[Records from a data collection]
>>

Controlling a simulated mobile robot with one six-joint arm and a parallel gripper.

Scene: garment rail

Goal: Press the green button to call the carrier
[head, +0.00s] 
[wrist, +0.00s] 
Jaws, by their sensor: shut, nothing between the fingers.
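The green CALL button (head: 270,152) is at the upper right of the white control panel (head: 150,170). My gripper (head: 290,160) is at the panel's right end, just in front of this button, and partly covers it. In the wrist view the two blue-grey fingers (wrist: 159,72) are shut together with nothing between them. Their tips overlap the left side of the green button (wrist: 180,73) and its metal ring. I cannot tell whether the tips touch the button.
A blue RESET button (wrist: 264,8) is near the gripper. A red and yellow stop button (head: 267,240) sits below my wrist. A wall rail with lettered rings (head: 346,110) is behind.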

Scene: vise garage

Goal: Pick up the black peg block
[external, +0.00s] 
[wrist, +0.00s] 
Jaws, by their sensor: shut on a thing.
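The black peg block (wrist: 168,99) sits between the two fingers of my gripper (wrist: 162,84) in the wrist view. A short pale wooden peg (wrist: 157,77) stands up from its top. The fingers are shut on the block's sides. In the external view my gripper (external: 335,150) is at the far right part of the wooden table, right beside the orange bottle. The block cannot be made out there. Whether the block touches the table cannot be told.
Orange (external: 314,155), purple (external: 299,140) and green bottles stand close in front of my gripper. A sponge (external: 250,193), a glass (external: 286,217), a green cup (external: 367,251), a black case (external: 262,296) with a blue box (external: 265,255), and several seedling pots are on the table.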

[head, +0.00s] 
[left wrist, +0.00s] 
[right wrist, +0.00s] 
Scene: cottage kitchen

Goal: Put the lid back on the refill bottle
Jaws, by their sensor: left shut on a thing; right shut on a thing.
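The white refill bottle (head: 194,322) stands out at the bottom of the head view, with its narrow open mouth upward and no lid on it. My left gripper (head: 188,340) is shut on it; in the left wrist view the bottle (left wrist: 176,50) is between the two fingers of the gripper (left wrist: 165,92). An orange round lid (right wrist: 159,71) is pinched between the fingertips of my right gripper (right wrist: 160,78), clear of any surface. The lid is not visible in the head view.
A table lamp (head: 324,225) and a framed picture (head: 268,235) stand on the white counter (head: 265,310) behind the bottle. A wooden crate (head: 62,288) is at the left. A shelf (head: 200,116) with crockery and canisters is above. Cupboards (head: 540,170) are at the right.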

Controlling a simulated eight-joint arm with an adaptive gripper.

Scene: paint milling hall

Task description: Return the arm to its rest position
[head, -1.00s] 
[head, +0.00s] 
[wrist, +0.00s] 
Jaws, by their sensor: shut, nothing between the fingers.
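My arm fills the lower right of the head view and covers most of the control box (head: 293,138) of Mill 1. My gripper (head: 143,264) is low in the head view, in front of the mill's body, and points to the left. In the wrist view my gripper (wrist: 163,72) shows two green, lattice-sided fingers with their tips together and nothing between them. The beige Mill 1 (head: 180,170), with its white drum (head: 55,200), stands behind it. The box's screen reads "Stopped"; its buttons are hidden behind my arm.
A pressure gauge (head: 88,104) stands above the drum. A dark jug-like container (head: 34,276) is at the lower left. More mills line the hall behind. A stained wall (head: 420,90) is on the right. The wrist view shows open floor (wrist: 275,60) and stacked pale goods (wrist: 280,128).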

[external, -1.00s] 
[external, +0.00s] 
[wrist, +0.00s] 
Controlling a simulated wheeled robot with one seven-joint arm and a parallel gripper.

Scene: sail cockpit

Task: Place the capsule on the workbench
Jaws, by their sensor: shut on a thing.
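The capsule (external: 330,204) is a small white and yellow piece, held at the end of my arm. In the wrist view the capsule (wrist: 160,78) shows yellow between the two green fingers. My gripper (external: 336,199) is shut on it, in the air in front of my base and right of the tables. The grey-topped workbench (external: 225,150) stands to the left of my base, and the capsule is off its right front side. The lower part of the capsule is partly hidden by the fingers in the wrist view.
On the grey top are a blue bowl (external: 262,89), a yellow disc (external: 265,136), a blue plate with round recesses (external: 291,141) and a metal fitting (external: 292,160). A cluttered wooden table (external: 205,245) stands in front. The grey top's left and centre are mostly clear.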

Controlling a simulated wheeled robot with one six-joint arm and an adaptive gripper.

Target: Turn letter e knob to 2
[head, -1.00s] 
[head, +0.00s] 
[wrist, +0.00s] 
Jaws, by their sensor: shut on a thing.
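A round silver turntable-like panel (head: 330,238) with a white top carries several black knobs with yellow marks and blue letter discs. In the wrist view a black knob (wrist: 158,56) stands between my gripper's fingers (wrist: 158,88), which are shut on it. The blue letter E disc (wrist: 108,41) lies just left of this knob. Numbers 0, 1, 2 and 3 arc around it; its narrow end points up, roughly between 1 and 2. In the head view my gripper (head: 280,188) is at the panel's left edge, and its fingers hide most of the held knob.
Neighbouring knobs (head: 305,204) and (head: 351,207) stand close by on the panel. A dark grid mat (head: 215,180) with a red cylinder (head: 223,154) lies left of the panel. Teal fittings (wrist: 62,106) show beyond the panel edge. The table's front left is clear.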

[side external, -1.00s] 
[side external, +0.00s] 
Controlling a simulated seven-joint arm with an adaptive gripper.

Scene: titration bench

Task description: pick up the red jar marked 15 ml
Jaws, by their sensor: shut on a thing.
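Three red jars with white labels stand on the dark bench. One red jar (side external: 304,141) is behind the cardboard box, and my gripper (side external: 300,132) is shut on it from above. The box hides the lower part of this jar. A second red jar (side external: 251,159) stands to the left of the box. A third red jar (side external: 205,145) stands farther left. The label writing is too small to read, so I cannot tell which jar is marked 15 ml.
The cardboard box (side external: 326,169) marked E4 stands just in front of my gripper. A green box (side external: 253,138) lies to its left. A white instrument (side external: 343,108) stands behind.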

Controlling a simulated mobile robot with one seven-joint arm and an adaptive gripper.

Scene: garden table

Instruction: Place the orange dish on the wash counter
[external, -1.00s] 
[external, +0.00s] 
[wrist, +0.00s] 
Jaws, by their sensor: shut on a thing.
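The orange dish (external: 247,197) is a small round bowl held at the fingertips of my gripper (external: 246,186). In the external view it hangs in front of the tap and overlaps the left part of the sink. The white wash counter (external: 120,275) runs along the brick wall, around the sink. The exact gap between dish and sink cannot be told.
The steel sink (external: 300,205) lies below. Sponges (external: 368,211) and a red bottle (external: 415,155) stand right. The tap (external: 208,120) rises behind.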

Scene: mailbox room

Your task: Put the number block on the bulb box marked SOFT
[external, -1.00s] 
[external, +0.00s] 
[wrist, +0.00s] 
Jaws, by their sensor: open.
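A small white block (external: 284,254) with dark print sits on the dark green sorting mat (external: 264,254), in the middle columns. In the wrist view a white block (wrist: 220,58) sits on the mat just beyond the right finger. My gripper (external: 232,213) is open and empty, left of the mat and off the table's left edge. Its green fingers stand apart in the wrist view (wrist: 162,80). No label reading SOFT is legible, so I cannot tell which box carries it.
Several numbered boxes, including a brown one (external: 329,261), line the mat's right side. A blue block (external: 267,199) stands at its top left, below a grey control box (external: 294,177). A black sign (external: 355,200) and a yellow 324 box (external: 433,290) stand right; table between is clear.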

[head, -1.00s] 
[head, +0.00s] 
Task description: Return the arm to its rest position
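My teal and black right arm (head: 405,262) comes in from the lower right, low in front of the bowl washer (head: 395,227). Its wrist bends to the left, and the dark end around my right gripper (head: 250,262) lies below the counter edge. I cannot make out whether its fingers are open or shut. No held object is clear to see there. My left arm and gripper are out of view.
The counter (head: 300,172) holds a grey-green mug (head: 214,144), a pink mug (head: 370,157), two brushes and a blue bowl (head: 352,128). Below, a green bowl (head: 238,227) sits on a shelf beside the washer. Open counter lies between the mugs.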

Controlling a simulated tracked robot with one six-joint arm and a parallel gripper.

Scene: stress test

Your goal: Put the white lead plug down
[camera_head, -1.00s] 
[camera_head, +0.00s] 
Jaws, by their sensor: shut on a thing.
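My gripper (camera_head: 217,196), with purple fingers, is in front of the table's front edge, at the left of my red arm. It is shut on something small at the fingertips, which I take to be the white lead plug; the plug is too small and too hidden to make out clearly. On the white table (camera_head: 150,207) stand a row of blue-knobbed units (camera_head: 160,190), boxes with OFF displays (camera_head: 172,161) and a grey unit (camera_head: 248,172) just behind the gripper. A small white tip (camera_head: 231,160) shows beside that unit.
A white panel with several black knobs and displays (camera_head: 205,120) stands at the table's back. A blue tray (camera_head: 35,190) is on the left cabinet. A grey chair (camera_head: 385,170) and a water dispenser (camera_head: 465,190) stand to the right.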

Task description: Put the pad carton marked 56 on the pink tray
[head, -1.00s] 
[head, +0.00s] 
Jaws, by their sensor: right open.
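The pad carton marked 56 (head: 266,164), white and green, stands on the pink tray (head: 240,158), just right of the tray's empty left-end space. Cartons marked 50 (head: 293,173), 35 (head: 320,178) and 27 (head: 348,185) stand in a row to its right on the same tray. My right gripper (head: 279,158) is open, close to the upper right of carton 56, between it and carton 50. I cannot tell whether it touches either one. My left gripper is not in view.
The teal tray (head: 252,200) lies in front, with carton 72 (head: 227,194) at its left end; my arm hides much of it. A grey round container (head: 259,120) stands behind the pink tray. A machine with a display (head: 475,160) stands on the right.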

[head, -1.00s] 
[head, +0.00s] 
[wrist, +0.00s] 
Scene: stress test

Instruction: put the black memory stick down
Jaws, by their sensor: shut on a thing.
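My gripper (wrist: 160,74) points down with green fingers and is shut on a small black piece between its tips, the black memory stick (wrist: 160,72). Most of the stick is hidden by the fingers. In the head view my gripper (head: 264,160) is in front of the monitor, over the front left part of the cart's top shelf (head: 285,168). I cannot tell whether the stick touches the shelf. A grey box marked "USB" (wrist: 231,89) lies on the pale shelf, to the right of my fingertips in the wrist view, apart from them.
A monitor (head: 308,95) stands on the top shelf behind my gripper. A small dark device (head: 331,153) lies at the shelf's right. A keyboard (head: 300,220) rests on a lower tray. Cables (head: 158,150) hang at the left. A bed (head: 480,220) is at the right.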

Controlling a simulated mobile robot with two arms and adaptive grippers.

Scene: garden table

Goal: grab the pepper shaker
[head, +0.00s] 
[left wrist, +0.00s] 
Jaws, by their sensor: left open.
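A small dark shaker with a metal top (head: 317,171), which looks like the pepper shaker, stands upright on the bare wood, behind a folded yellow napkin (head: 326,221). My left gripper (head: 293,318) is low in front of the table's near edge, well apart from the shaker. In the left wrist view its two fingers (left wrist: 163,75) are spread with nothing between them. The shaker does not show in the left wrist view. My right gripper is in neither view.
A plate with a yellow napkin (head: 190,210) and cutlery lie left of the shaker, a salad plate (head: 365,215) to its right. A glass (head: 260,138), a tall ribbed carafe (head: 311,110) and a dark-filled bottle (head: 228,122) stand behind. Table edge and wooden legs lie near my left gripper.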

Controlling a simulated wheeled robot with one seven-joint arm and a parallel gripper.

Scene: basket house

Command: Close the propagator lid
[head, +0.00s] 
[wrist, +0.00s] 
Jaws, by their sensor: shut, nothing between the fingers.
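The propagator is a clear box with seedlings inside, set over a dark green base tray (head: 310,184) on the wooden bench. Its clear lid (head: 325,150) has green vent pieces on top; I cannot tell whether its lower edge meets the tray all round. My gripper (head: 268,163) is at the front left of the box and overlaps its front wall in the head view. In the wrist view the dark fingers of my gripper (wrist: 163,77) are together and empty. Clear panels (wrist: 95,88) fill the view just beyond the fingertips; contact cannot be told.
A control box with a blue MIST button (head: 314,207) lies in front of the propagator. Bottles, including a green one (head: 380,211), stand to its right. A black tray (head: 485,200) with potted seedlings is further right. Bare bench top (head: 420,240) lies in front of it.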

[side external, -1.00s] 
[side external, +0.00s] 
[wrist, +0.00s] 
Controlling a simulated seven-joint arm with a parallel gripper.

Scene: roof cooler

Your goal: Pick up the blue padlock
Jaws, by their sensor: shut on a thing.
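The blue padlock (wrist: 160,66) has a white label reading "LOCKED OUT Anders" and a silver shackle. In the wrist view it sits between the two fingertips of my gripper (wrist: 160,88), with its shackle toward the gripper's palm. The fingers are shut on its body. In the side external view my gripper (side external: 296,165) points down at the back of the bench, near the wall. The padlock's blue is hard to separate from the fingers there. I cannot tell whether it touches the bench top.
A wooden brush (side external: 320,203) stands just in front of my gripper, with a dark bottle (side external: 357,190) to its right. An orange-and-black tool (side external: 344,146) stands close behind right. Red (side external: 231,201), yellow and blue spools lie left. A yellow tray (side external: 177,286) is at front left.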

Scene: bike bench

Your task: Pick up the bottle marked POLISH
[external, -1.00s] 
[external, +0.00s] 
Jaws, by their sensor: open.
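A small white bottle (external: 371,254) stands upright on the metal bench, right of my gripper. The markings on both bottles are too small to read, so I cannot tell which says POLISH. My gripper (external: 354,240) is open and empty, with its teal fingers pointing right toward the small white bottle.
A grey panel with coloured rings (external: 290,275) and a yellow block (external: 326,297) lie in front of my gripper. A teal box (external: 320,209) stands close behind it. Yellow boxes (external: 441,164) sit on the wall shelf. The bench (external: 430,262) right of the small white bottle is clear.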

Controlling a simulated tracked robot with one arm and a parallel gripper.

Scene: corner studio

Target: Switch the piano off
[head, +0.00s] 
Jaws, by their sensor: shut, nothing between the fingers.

<<

## SHORT EXERCISE
Write down every line of the data above that includes the string "Target".

## OUTPUT OF THE TASK
Target: Turn letter e knob to 2
Target: Switch the piano off

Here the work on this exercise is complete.